## BEGIN Records provided
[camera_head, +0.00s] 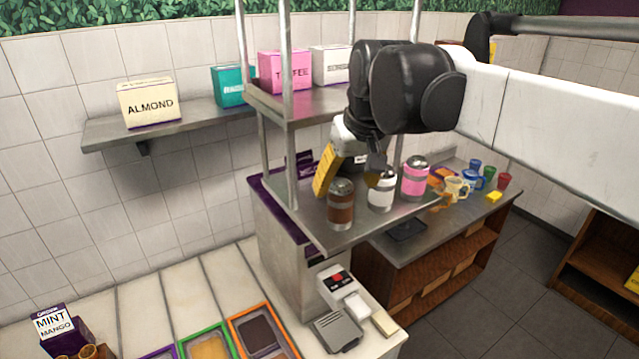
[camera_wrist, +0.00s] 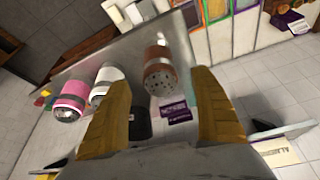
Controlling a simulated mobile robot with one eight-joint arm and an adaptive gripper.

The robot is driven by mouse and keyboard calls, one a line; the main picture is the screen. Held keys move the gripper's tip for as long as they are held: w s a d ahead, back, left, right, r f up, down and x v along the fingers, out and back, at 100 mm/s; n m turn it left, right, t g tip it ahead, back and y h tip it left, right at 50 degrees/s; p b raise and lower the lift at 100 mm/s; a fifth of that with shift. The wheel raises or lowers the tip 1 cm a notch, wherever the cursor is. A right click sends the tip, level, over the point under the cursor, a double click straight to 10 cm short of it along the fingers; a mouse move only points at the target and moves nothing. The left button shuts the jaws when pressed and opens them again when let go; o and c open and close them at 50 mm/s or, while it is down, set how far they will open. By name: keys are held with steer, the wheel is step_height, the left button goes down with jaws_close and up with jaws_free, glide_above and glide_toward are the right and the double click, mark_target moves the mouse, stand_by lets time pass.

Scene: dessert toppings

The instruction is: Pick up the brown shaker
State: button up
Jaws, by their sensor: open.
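The brown shaker (camera_head: 341,205) stands upright on a metal shelf (camera_head: 312,222), at the left of a row of three shakers. In the wrist view the brown shaker (camera_wrist: 160,72) shows its dotted metal top, beyond and between the two yellow fingers. My gripper (camera_head: 350,176) is open and empty, just behind and above the shakers in the head view; its fingers (camera_wrist: 165,105) are spread wide in the wrist view. The shaker is apart from both fingers as far as I can see.
A white shaker (camera_head: 381,192) stands close right of the brown one, and a pink shaker (camera_head: 414,178) beyond it. Metal posts (camera_head: 289,60) rise at the shelf's left. Cups (camera_head: 456,188) stand on a lower counter at right.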

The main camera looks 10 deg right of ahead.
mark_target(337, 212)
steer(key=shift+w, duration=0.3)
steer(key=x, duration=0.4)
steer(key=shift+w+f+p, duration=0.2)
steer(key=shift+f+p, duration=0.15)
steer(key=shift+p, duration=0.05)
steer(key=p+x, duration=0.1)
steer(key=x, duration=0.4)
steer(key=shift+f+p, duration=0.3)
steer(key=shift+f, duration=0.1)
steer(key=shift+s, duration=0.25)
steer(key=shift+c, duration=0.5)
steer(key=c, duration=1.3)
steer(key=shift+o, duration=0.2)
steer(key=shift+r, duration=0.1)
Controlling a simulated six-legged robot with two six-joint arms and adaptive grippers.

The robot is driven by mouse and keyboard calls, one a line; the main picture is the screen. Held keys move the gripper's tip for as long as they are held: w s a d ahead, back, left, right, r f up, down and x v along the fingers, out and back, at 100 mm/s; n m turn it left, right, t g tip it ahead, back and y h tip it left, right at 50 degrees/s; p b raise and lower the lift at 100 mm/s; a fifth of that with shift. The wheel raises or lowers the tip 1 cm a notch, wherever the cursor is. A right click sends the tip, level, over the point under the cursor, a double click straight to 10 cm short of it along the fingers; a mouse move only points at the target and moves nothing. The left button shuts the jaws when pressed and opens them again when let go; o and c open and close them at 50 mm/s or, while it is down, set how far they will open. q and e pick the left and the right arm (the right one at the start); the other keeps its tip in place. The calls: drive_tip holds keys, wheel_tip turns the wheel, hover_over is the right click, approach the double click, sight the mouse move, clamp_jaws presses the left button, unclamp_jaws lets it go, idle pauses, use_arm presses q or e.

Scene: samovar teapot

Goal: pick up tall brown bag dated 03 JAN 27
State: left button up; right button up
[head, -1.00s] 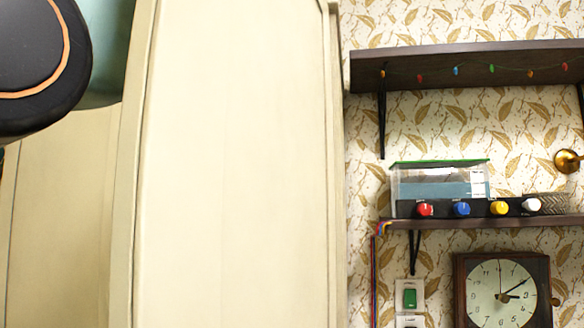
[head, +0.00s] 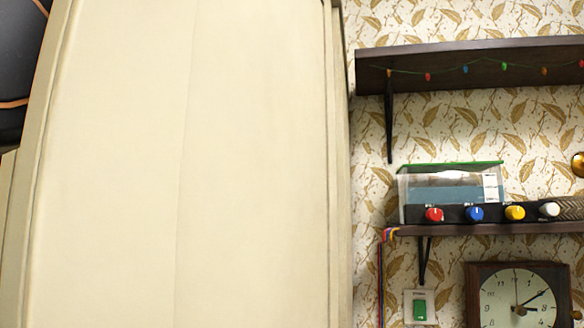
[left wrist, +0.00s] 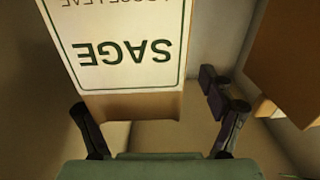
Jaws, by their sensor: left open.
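A brown bag (left wrist: 130,106) with a white label reading SAGE, upside down in the picture, is in the left wrist view. Its far end runs out of the top of the frame, and no date shows on the visible part. My left gripper (left wrist: 156,106) is open, with one dark finger to each side of the bag's near end. I cannot tell how deep the bag lies between the fingers. The bag and both grippers are out of the head view.
A cream panel (head: 200,170) fills much of the head view. To its right are dark shelves (head: 470,66), a clear green-lidded box (head: 450,180), coloured knobs (head: 475,214) and a clock (head: 518,295). A brown block-like thing (left wrist: 290,60) is right of the bag.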

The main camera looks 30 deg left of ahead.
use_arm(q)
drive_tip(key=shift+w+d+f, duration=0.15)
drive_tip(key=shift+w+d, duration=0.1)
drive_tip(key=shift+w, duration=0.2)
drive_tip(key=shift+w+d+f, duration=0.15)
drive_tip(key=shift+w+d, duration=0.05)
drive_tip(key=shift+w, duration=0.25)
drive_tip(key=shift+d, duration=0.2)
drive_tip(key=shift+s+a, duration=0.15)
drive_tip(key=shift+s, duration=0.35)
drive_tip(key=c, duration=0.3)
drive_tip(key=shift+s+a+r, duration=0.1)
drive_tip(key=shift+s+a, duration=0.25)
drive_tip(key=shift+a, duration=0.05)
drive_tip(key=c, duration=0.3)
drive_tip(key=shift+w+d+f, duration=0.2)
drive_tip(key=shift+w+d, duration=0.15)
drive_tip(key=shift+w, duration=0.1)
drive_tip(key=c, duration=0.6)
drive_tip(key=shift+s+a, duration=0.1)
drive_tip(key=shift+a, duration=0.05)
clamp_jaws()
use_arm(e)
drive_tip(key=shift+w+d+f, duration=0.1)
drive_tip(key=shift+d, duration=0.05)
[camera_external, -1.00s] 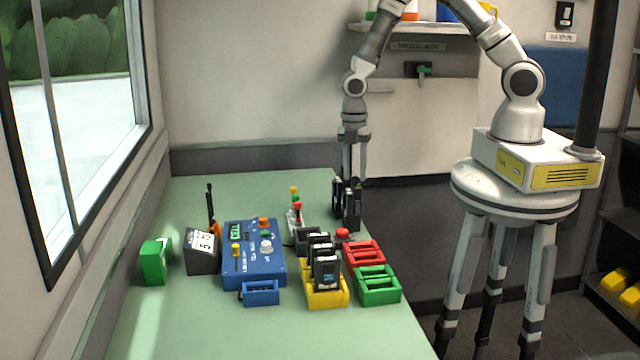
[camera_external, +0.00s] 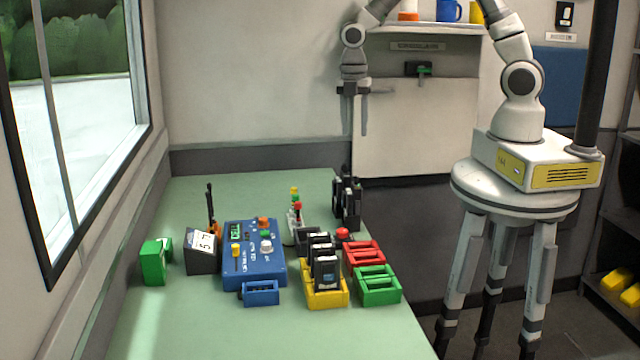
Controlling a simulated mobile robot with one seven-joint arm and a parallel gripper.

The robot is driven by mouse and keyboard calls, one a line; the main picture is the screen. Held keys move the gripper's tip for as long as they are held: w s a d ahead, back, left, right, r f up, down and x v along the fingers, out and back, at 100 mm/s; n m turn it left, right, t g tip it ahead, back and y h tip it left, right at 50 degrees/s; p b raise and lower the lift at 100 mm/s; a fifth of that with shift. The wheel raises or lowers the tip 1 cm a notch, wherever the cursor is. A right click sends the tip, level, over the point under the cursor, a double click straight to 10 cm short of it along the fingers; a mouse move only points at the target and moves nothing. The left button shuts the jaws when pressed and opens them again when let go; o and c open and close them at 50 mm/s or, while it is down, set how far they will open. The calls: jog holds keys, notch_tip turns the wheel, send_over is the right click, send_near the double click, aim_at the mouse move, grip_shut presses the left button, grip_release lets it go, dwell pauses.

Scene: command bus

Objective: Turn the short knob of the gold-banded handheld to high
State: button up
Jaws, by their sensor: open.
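One handheld radio (camera_external: 211,208), dark with an orange part low on it, stands at the back left of the green counter. A group of black handhelds (camera_external: 346,202) stands upright at the counter's back right edge. No gold band or short knob can be made out at this size, so I cannot tell which is the gold-banded one. My gripper (camera_external: 357,128) is open and empty, fingers pointing down, in the air well above the black group and apart from it.
A blue control box (camera_external: 254,254) fills the counter's middle. Yellow (camera_external: 325,297), red (camera_external: 364,254) and green (camera_external: 377,285) trays stand at the right. A dark box (camera_external: 201,254) and green box (camera_external: 154,262) stand left. The front counter is clear.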

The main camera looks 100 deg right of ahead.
## END Records provided
Please restate the material above line by line, exactly, beginning at its first line and ending with the line that contains "Controlling a simulated mobile robot with one eight-joint", without any pictures.

[camera_head, +0.00s] 
[camera_wrist, +0.00s] 
Controlling a simulated mobile robot with one eight-joint arm and an adaptive gripper.

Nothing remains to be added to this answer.